--- BEGIN Material to process ---

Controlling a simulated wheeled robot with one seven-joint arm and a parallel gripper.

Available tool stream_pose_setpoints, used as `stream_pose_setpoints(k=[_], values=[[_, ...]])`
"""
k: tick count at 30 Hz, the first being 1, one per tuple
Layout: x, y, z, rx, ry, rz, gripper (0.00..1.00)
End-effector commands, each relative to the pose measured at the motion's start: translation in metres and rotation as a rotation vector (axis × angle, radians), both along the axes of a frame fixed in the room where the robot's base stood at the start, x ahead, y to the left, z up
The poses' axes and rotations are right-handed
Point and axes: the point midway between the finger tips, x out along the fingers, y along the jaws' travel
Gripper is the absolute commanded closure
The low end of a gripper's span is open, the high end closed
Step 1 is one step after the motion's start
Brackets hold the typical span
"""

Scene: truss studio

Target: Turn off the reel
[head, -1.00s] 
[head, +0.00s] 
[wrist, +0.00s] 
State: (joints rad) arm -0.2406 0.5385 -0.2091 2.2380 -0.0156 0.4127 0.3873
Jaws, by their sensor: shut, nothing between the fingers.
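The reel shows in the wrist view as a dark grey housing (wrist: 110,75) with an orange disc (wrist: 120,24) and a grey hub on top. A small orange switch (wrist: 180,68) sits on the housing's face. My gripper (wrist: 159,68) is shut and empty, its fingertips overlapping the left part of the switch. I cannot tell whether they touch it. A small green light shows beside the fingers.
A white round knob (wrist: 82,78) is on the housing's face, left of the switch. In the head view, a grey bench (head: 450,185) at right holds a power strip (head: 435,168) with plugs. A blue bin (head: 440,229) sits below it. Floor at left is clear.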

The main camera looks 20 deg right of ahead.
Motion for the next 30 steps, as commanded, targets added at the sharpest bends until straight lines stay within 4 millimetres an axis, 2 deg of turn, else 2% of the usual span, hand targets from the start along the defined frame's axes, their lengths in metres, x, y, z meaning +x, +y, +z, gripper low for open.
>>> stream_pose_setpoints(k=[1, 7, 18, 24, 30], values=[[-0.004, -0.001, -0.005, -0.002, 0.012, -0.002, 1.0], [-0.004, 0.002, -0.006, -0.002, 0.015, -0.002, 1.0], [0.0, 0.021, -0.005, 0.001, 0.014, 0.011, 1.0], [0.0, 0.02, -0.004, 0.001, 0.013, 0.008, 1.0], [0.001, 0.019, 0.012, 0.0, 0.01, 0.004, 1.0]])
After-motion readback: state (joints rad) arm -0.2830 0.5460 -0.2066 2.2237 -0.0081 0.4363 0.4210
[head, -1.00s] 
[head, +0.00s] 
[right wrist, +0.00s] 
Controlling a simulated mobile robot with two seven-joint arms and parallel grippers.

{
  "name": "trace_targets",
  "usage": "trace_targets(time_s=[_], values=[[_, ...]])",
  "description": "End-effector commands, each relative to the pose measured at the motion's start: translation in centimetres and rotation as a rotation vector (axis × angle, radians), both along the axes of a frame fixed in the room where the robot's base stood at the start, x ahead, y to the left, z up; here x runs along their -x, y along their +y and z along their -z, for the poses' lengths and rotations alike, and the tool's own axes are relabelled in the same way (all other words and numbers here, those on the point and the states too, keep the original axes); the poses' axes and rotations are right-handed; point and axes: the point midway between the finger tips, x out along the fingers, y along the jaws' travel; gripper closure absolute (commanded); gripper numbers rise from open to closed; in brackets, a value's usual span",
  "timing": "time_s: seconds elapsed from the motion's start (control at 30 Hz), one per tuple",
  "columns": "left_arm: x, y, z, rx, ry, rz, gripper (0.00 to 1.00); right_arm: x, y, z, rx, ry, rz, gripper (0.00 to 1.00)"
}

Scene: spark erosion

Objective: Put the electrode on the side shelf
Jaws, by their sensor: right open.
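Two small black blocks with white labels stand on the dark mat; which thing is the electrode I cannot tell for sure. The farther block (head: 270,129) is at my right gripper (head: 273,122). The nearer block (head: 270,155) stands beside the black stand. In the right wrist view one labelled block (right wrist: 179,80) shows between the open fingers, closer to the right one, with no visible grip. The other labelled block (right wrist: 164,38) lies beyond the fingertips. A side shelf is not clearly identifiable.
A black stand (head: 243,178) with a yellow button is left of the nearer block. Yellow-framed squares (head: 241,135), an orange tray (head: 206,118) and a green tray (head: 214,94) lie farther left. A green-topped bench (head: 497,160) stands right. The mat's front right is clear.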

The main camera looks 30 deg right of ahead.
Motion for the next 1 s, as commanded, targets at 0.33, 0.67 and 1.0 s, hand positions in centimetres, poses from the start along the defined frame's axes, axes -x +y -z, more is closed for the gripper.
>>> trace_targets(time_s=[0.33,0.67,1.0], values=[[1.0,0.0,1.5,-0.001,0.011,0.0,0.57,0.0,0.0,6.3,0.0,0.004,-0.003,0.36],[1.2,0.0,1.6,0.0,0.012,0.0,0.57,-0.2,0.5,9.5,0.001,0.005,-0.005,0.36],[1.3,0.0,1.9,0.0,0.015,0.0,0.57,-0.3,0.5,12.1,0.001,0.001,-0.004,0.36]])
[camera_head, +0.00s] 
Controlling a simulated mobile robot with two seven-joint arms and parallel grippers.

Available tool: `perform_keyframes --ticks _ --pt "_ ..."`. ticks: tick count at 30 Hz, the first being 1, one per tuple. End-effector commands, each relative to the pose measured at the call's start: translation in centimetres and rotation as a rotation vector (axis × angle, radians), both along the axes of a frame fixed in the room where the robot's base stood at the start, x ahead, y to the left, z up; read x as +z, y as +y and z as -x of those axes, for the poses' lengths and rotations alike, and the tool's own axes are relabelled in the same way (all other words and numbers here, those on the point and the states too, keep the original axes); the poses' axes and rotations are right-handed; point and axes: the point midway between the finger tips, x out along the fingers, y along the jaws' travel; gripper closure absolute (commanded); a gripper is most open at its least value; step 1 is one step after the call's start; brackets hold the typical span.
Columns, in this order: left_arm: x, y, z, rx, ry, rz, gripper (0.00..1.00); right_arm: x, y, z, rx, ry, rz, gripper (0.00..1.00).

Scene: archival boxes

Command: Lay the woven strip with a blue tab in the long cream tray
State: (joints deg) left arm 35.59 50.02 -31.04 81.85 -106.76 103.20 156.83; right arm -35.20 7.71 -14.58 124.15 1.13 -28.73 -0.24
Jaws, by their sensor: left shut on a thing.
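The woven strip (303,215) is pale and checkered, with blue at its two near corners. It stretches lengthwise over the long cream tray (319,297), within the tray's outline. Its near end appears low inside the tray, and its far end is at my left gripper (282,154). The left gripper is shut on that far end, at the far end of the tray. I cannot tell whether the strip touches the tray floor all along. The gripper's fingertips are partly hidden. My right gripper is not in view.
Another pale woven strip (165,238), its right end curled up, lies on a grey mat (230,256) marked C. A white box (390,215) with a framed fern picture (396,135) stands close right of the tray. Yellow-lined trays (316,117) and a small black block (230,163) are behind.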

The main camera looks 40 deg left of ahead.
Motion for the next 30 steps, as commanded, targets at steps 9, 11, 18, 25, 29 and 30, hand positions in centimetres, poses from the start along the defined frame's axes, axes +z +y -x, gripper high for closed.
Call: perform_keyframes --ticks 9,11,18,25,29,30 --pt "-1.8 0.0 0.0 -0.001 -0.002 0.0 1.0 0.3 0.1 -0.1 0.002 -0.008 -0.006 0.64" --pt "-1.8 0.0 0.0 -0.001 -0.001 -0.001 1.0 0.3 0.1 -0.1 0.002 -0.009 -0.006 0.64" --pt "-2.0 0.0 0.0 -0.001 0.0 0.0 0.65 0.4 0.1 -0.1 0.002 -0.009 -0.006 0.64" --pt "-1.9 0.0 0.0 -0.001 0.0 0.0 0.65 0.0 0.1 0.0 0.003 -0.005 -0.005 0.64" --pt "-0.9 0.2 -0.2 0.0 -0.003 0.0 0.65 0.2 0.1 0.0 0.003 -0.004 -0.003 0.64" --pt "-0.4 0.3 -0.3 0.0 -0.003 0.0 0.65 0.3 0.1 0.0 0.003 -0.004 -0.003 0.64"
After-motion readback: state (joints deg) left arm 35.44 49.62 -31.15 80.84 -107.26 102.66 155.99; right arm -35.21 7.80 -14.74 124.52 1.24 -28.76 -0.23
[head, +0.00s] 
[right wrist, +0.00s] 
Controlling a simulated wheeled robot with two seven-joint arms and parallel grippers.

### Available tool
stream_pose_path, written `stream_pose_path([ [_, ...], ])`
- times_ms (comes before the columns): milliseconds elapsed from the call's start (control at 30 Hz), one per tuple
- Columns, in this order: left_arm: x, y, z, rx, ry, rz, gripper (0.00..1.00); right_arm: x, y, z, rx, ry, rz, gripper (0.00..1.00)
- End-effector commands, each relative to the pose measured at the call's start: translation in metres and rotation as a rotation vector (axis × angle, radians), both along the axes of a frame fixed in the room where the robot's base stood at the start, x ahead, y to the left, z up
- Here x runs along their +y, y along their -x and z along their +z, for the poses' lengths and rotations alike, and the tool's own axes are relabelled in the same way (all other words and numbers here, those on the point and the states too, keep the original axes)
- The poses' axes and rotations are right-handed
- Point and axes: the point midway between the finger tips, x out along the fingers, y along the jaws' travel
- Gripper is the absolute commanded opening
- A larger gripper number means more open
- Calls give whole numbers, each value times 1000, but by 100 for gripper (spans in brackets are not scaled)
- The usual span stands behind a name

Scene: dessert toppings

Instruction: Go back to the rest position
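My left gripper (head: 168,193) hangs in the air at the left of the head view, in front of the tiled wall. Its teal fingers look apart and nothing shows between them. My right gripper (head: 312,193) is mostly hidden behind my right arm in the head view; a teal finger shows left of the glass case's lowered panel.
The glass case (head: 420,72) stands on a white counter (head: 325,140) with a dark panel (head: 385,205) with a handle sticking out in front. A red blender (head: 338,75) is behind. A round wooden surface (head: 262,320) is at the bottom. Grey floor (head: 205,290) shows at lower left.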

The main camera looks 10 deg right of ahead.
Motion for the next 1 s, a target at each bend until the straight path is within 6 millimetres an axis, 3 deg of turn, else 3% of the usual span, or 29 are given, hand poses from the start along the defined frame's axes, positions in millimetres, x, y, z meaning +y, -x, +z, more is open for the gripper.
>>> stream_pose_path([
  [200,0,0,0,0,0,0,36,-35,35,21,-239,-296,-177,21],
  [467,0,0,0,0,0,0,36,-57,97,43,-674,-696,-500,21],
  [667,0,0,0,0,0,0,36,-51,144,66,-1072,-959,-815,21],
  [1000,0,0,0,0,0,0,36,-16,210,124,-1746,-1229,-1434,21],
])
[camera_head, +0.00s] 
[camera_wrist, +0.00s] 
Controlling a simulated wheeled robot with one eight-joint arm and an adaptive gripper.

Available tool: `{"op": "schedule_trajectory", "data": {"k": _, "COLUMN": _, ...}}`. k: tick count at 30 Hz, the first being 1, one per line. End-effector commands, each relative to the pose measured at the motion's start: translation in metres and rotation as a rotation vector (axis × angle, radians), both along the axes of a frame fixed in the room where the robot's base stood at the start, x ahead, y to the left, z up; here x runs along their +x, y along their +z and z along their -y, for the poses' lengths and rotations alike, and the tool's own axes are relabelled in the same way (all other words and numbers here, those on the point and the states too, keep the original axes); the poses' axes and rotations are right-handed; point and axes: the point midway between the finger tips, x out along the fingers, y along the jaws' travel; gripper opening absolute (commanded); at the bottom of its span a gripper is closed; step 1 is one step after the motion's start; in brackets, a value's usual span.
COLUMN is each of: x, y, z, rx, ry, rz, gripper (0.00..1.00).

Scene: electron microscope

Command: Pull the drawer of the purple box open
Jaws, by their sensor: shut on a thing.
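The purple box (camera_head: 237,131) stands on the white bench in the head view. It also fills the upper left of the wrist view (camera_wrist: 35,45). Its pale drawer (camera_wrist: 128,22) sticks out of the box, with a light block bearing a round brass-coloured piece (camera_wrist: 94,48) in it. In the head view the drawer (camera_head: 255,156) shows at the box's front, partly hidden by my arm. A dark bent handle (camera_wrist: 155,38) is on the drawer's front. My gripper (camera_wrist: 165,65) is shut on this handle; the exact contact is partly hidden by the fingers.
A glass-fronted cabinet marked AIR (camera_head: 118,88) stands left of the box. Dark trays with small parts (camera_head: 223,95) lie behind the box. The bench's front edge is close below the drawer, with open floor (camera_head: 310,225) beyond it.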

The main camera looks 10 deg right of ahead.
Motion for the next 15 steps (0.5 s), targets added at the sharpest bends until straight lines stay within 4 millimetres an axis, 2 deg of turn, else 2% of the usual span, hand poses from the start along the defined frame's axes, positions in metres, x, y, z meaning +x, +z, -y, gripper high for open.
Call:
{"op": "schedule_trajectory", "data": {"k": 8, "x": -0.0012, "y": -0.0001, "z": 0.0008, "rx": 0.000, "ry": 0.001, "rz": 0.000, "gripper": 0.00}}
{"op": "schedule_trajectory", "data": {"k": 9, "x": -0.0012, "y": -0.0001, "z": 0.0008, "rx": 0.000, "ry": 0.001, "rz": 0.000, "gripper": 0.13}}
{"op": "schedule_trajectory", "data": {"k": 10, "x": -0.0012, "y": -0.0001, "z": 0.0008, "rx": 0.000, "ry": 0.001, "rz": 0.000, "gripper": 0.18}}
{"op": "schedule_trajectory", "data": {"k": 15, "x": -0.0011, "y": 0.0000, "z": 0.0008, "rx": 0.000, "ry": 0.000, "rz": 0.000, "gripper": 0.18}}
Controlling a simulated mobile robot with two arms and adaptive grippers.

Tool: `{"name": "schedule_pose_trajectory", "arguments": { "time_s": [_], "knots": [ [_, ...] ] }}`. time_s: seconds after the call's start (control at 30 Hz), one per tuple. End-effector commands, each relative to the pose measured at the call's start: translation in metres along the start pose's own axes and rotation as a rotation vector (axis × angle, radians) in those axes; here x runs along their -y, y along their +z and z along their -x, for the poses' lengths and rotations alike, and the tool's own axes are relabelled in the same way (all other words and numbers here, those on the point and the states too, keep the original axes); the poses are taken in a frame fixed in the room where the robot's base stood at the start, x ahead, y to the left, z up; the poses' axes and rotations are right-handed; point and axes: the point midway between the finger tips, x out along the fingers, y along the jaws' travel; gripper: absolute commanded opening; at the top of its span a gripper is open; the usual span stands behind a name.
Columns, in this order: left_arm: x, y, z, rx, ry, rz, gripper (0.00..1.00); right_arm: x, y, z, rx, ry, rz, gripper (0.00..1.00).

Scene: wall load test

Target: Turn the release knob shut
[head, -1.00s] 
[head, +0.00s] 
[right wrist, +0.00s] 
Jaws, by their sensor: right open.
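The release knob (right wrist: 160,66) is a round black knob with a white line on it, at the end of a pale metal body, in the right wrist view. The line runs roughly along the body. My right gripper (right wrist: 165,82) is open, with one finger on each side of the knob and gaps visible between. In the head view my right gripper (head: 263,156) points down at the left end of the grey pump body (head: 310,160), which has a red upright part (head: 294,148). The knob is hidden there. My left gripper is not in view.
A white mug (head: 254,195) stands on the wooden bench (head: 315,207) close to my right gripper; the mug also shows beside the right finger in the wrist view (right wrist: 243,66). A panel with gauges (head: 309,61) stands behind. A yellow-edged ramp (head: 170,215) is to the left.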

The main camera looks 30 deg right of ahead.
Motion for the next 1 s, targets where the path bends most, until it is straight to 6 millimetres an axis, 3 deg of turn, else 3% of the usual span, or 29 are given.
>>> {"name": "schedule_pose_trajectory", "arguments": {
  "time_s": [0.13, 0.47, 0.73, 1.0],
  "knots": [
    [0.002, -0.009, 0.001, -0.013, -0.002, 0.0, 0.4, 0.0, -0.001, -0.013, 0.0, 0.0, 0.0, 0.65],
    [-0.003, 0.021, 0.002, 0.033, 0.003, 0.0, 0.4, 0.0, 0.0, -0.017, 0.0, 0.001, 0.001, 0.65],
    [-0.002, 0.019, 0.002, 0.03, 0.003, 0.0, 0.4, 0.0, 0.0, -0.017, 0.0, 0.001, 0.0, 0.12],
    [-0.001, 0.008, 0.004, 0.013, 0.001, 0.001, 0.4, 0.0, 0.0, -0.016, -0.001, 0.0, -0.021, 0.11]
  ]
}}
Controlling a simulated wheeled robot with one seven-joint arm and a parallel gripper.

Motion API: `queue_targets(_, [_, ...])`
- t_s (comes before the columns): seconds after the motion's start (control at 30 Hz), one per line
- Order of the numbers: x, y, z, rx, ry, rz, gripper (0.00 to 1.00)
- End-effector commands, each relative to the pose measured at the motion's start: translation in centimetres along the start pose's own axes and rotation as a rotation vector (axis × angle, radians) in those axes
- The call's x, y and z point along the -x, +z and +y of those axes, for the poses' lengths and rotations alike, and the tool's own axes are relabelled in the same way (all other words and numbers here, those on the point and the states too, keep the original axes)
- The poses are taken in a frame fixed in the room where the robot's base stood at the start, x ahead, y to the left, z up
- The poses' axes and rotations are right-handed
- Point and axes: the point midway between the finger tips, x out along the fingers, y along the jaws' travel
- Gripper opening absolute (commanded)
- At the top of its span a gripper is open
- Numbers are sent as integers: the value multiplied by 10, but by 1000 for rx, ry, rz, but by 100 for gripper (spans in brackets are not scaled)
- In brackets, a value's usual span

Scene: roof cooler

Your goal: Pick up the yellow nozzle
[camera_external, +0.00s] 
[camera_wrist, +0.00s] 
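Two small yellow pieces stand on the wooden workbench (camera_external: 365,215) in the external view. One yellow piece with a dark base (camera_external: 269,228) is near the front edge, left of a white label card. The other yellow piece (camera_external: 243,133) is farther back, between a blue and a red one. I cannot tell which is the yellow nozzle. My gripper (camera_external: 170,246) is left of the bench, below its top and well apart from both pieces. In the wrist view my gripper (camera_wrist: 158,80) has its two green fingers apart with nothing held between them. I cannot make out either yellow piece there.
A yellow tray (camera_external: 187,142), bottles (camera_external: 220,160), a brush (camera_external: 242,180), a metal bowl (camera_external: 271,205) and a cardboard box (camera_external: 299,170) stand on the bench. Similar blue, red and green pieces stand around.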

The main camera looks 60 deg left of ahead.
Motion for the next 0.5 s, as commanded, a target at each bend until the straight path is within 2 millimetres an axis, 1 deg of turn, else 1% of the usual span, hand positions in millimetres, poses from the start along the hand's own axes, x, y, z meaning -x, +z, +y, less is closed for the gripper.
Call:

--- END Material to process ---

▸ Exercise directions
Look for "scaled" and pull out every line that has it.

▸ Solved exercise
- Calls give whole numbers, each value times 1000, but by 100 for gripper (spans in brackets are not scaled)
- Numbers are sent as integers: the value multiplied by 10, but by 1000 for rx, ry, rz, but by 100 for gripper (spans in brackets are not scaled)

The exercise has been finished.